Saint Cecilia | Slash Wounds
- Gelatin (cherry and unflavored)
- Red Costume Makeup (optional)
- Prepare a little bit of the unflavored gelatin by mixing some of it with a little bit of hot water. Aim for a thin paste.
- Using a popsicle stick, or the dull side of a butter knife, add three slashes to one side of your neck.
- Allow the gelatin to cool and set up a little bit. Fanning it can help.
- Prepare the cherry gelatin the same way, and apply a little bit of it to the middle of your wounds.
- Use the red makeup to color your wounds more.
Saint Lucy | Fake Eyes
- 2 Ping Pong Balls
- Gauze Wrap
- Red Permanent Marker
- Draw on the ping pong balls and make them look like eye balls.
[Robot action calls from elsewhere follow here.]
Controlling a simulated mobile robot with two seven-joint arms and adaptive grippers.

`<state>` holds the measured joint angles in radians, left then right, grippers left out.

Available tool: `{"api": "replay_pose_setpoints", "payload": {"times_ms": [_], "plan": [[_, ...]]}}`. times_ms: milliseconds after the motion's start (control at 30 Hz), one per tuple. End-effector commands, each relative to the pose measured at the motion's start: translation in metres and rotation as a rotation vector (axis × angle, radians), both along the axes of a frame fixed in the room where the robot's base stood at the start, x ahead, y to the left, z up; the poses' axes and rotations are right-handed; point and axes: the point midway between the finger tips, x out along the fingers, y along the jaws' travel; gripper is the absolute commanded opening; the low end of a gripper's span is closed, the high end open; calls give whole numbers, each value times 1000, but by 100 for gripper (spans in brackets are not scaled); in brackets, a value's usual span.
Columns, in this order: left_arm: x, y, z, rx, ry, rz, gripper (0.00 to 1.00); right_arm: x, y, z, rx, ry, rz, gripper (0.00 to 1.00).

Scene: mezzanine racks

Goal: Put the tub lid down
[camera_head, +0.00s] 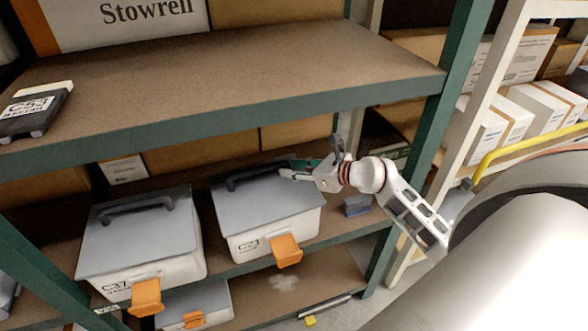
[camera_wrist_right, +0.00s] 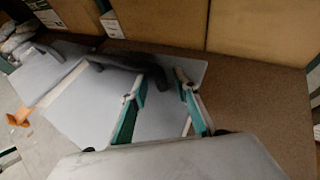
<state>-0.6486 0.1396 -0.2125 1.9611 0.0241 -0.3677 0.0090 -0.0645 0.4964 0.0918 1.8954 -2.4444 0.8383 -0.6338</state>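The right tub (camera_head: 275,235) is white with a grey lid (camera_head: 270,205) that has a dark arched handle (camera_head: 250,178). The lid lies flat on top of the tub. My right gripper (camera_head: 308,165) is at the right end of this handle. In the right wrist view its two teal fingers (camera_wrist_right: 162,92) are apart, with the handle's end (camera_wrist_right: 158,76) between or just beyond the tips. I see no clear contact. The left tub (camera_head: 150,262) has a like grey lid and handle. My left gripper is not in view.
The tubs stand on a brown shelf under an upper shelf (camera_head: 230,65) with a green front beam. A small grey-blue block (camera_head: 356,205) lies right of the right tub. A green post (camera_head: 425,150) stands further right. Another tub (camera_head: 195,305) is below.

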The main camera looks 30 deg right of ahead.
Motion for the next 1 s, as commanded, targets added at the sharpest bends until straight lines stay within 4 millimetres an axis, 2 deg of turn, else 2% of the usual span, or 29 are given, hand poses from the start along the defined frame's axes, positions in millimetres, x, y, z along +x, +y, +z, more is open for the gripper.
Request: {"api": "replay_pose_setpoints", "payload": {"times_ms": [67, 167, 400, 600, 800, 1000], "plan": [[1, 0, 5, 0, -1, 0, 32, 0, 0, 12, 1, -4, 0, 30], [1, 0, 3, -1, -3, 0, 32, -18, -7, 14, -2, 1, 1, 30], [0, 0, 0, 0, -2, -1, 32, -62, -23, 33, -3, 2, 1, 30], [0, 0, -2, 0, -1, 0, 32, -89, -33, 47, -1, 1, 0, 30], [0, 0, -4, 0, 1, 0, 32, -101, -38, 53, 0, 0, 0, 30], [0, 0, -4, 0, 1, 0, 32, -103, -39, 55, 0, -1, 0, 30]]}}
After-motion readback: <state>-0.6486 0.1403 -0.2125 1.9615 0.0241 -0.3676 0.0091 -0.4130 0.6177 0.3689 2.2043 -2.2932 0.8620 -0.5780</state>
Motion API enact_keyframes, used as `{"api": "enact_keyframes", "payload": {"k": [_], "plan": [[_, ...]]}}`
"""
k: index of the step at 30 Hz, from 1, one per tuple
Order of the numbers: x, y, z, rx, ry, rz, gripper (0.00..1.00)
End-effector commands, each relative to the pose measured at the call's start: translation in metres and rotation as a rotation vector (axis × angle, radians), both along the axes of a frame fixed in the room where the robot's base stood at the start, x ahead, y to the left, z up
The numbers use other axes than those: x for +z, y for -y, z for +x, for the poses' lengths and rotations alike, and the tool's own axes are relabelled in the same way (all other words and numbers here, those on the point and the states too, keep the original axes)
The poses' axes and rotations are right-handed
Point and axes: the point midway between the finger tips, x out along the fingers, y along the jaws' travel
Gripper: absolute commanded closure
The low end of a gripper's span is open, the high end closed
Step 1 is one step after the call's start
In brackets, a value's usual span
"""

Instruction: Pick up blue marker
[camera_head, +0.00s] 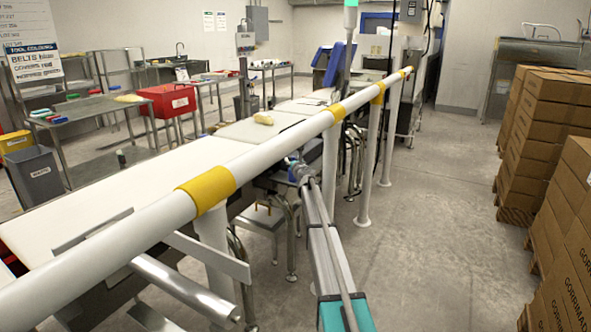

- Wrap the gauze around your head once, covering your eyes.
- Make a small mark over your eyes.
- Take the gauze off and make the entire area around your eyes red and bloody.
- Wrap your head again with the red section of the gauze over your eyes. (Since you only wrapped one time around, you should still be able to see.)
- Put the eyes on a plate, in a cup, or hold them in your hands.
- If you like, add a wreath of candles to your head.